Stored data entries:
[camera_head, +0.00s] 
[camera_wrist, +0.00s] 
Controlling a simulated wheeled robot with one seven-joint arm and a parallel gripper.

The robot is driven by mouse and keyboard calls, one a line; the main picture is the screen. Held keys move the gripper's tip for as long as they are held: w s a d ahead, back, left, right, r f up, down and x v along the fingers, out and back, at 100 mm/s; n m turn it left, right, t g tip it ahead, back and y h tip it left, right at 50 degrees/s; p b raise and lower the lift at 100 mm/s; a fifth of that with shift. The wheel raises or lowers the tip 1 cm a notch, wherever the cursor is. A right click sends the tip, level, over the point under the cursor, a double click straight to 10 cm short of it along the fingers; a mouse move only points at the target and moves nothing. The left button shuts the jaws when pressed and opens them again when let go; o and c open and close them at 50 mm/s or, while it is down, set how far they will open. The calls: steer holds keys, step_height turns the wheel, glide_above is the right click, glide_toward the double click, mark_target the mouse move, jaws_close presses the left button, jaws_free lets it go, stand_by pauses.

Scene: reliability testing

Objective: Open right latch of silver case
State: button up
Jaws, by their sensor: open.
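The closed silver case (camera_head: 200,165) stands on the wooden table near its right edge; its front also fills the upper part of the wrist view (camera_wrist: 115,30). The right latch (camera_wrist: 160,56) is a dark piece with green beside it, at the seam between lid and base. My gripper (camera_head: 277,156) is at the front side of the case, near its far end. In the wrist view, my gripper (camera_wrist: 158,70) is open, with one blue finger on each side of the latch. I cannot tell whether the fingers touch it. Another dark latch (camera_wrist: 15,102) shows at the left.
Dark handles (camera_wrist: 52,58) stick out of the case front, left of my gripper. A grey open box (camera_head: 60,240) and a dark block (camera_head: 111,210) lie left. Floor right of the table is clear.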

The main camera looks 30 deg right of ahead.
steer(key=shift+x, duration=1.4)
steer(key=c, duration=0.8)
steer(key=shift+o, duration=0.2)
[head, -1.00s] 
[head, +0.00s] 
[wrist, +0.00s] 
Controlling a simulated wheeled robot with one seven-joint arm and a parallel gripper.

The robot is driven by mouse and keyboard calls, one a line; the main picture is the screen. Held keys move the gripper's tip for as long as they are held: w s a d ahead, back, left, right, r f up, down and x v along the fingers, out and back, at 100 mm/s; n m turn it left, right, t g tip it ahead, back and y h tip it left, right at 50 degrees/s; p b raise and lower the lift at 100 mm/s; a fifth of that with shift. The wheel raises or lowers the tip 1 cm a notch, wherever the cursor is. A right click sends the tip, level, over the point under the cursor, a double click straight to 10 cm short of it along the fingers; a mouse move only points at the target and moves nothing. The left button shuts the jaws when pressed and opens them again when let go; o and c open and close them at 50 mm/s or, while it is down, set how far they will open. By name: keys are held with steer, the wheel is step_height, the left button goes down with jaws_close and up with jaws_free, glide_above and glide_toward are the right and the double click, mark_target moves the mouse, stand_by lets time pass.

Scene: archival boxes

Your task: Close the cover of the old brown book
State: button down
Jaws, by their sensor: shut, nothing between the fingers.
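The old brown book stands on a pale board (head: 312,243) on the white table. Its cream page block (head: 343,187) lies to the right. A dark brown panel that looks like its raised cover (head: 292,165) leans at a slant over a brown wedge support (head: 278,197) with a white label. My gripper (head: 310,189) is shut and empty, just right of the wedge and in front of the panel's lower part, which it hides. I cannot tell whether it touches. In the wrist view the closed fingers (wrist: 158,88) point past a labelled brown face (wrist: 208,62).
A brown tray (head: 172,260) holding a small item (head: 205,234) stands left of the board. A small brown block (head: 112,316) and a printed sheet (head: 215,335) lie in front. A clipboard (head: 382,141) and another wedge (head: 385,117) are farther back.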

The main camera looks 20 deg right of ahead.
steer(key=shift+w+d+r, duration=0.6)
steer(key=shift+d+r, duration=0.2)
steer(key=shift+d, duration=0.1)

GOAL -> Repeat each record exactly. Omit nothing.

TASK OUTPUT ->
[camera_head, +0.00s] 
[camera_wrist, +0.00s] 
Controlling a simulated wheeled robot with one seven-joint arm and a parallel gripper.

The robot is driven by mouse and keyboard calls, one a line; the main picture is the screen. Held keys move the gripper's tip for as long as they are held: w s a d ahead, back, left, right, r f up, down and x v along the fingers, out and back, at 100 mm/s; n m turn it left, right, t g tip it ahead, back and y h tip it left, right at 50 degrees/s; p b raise and lower the lift at 100 mm/s; a fifth of that with shift. The wheel raises or lowers the tip 1 cm a notch, wherever the cursor is. A right click sends the tip, level, over the point under the cursor, a double click straight to 10 cm short of it along the fingers; a mouse move only points at the target and moves nothing. The left button shuts the jaws when pressed and opens them again when let go; o and c open and close them at 50 mm/s or, while it is down, set how far they will open. The calls: steer holds keys, step_height turns the wheel, glide_above is the right click, glide_toward the double click, mark_target the mouse move, jaws_close presses the left button, jaws_free lets it go, stand_by pauses.

Scene: reliability testing

Objective: Open right latch of silver case
State: button up
Jaws, by their sensor: open.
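The closed silver case (camera_head: 200,165) stands on the wooden table near its right edge; its front also fills the upper part of the wrist view (camera_wrist: 115,30). The right latch (camera_wrist: 160,56) is a dark piece with green beside it, at the seam between lid and base. My gripper (camera_head: 277,156) is at the front side of the case, near its far end. In the wrist view, my gripper (camera_wrist: 158,70) is open, with one blue finger on each side of the latch. I cannot tell whether the fingers touch it. Another dark latch (camera_wrist: 15,102) shows at the left.
Dark handles (camera_wrist: 52,58) stick out of the case front, left of my gripper. A grey open box (camera_head: 60,240) and a dark block (camera_head: 111,210) lie left. Floor right of the table is clear.

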The main camera looks 30 deg right of ahead.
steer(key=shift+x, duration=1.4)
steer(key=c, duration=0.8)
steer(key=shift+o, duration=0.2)
[head, -1.00s] 
[head, +0.00s] 
[wrist, +0.00s] 
Controlling a simulated wheeled robot with one seven-joint arm and a parallel gripper.

The robot is driven by mouse and keyboard calls, one a line; the main picture is the screen. Held keys move the gripper's tip for as long as they are held: w s a d ahead, back, left, right, r f up, down and x v along the fingers, out and back, at 100 mm/s; n m turn it left, right, t g tip it ahead, back and y h tip it left, right at 50 degrees/s; p b raise and lower the lift at 100 mm/s; a fifth of that with shift. The wheel raises or lowers the tip 1 cm a notch, wherever the cursor is. A right click sends the tip, level, over the point under the cursor, a double click straight to 10 cm short of it along the fingers; a mouse move only points at the target and moves nothing. The left button shuts the jaws when pressed and opens them again when let go; o and c open and close them at 50 mm/s or, while it is down, set how far they will open. By name: keys are held with steer, the wheel is step_height, the left button goes down with jaws_close and up with jaws_free, glide_above and glide_toward are the right and the double click, mark_target moves the mouse, stand_by lets time pass.

Scene: archival boxes

Your task: Close the cover of the old brown book
State: button down
Jaws, by their sensor: shut, nothing between the fingers.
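The old brown book stands on a pale board (head: 312,243) on the white table. Its cream page block (head: 343,187) lies to the right. A dark brown panel that looks like its raised cover (head: 292,165) leans at a slant over a brown wedge support (head: 278,197) with a white label. My gripper (head: 310,189) is shut and empty, just right of the wedge and in front of the panel's lower part, which it hides. I cannot tell whether it touches. In the wrist view the closed fingers (wrist: 158,88) point past a labelled brown face (wrist: 208,62).
A brown tray (head: 172,260) holding a small item (head: 205,234) stands left of the board. A small brown block (head: 112,316) and a printed sheet (head: 215,335) lie in front. A clipboard (head: 382,141) and another wedge (head: 385,117) are farther back.

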The main camera looks 20 deg right of ahead.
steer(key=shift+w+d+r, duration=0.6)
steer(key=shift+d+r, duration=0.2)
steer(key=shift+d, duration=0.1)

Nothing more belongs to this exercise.